Almost all teachers know the work of Paulo Freire, the pedagogue of hope. His ideas went far beyond the field of education and became the basis for countless democratic movements around the world. For Freire, education was a matter of life, not of study.
His first name was Paulo Reglus Neves Freire. He was born in Recife, in the state of Pernambuco, one of the poorest areas of Brazil, on September 19, 1921. His father was a military police officer and his mother a devoted housewife who raised her children according to strictly Catholic principles.
The family was middle-class, but at times had economic difficulties. In school age, Paulo Freire was not a model student. He then began to study law, but had to interrupt his studies several times for lack of money, nevertheless he managed to graduate in 1944.
An uphill career
In 1944, he married Elza María Oliveira, an elementary school teacher who had a great influence on his life. For a year, Freire taught Portuguese in several secondary schools, where he began to encourage students, parents and the community to critically evaluate the educational model.
Later, in 1959, he studied literature and graduated in philosophy and history of education. He soon began to make a name for himself in the world of education. In 1963, he participated in the National Literacy Campaign and taught 300 rural workers to read and write in just a month and a half. Many began to see him as a political agitator.
In 1964, a military coup broke out in Brazil. Paulo Freire was seen as a subversive educator, and was arrested on two occasions. This led him to seek political asylum from the Bolivian embassy. Then he took refuge in Chile, where he collaborated with Eduardo Frei’s government on educational matters.
Paulo Freire at Harvard
In 1968, Paulo Freire published his first book , Education as a Practice of Freedom . His fame grew and he was invited to teach at Harvard University. In the United States he succeeded in greatly developing his pedagogical theses. His work Pedagogy of the oppressed made him famous worldwide.
Paulo Freire advocated an education that did not only serve to acquire knowledge. According to him, comprehensive education included the development of criteria and tools that would allow individuals and peoples to work for their own liberation from the conditions of exploitation in which many lived.

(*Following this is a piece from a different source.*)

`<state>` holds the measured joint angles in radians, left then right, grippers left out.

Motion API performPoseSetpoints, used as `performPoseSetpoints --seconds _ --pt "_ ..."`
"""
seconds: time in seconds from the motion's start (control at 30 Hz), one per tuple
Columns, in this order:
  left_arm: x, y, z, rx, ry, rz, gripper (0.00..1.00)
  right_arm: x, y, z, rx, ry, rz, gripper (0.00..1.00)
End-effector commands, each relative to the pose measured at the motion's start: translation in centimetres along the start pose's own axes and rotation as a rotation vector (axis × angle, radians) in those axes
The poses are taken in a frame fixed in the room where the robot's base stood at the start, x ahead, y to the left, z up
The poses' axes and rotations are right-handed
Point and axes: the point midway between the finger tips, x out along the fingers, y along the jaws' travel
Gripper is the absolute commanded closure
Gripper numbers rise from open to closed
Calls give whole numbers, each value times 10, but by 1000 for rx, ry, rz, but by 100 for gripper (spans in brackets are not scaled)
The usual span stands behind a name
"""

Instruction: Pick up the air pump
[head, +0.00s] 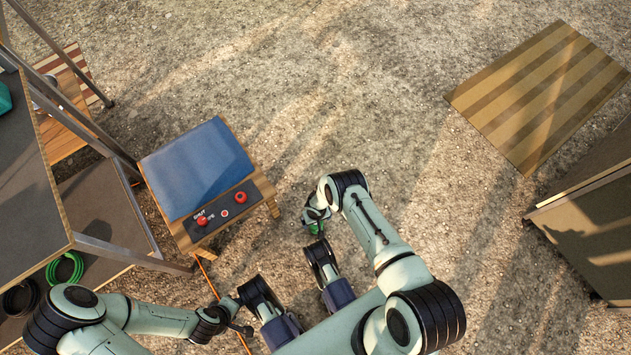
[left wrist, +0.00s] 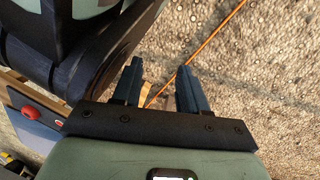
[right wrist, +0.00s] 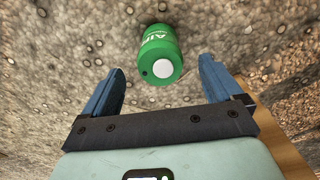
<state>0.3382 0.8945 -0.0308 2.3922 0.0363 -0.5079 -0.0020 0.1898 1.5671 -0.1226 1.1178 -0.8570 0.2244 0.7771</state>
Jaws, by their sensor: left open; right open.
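The air pump (right wrist: 160,48) is a green cylinder with white lettering and a pale round spot on its near end. In the right wrist view it is ahead of my right gripper (right wrist: 161,66), roughly in line with the space between the fingers. The gripper is open and empty, and the pump looks to be beyond the fingertips. In the head view a bit of green (head: 317,229) shows under my right wrist, mostly hidden by it. My left gripper (left wrist: 160,68) is open and empty, with gravel and an orange cord beyond it.
A low wooden stand (head: 255,190) with a blue pad (head: 196,167) and a red-button panel (head: 225,212) is left of my right gripper. The orange cord (head: 209,283) runs over the gravel. Shelving (head: 100,245) with coiled cables stands left; a striped mat (head: 540,95) lies right.

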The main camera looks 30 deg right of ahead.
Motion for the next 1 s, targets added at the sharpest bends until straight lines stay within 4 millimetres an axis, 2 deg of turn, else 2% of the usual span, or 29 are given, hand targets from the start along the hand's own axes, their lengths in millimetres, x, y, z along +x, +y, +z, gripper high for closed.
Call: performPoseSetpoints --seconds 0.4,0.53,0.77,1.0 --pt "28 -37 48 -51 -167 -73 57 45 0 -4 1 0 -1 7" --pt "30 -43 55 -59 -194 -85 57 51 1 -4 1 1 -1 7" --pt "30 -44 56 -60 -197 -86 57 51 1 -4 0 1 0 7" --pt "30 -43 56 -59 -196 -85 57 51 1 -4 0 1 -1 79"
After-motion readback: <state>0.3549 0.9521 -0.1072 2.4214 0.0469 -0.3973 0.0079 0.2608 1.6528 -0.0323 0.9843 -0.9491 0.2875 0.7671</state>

The two great means of achieving this were criticism and dialogue. He also advocated truly democratic education, showing that neither science nor education itself was truly neutral. He also developed a very effective literacy system.
The legacy of Paulo Freire
Paulo Freire returned to Brazil in 1980 and became one of the founders of the Workers’ Party (PT). He began working at the Pontifical Catholic University of São Paulo and the University of São Paulo. Here he continued to promote his ideas on critical pedagogy.
He was convinced that learning was not transmitted, but built, which is why pupil participation is essential. In his opinion, the world did not need people who repeated ideas, but creators, builders of new possibilities.
From his point of view, education had to foster creativity and pave the way for individual and collective freedom. Knowledge is not born in a vacuum, but in the midst of specific conditions, so it is never neutral.
A pedagogue who has left his mark
In 1986, Paulo Freire’s wife died suddenly. He had had five children with her and had great adventures around the world. Some time later, Freire married Ana María, a girl who had been a student of his.
In 1989, he was appointed Secretary of Education of São Paulo, the most populous state in all of Brazil, which in turn is one of the most populated countries in the world. This role allowed him to transform many of his ideas into state policies, greatly improving the conditions of teachers.
Paulo Freire’s works have been translated into 18 languages. About 20 universities around the world have awarded him an honorary degree . He died on May 2, 1997 in São Paulo at the age of 75. His life and work have inspired thousands of teachers around the world.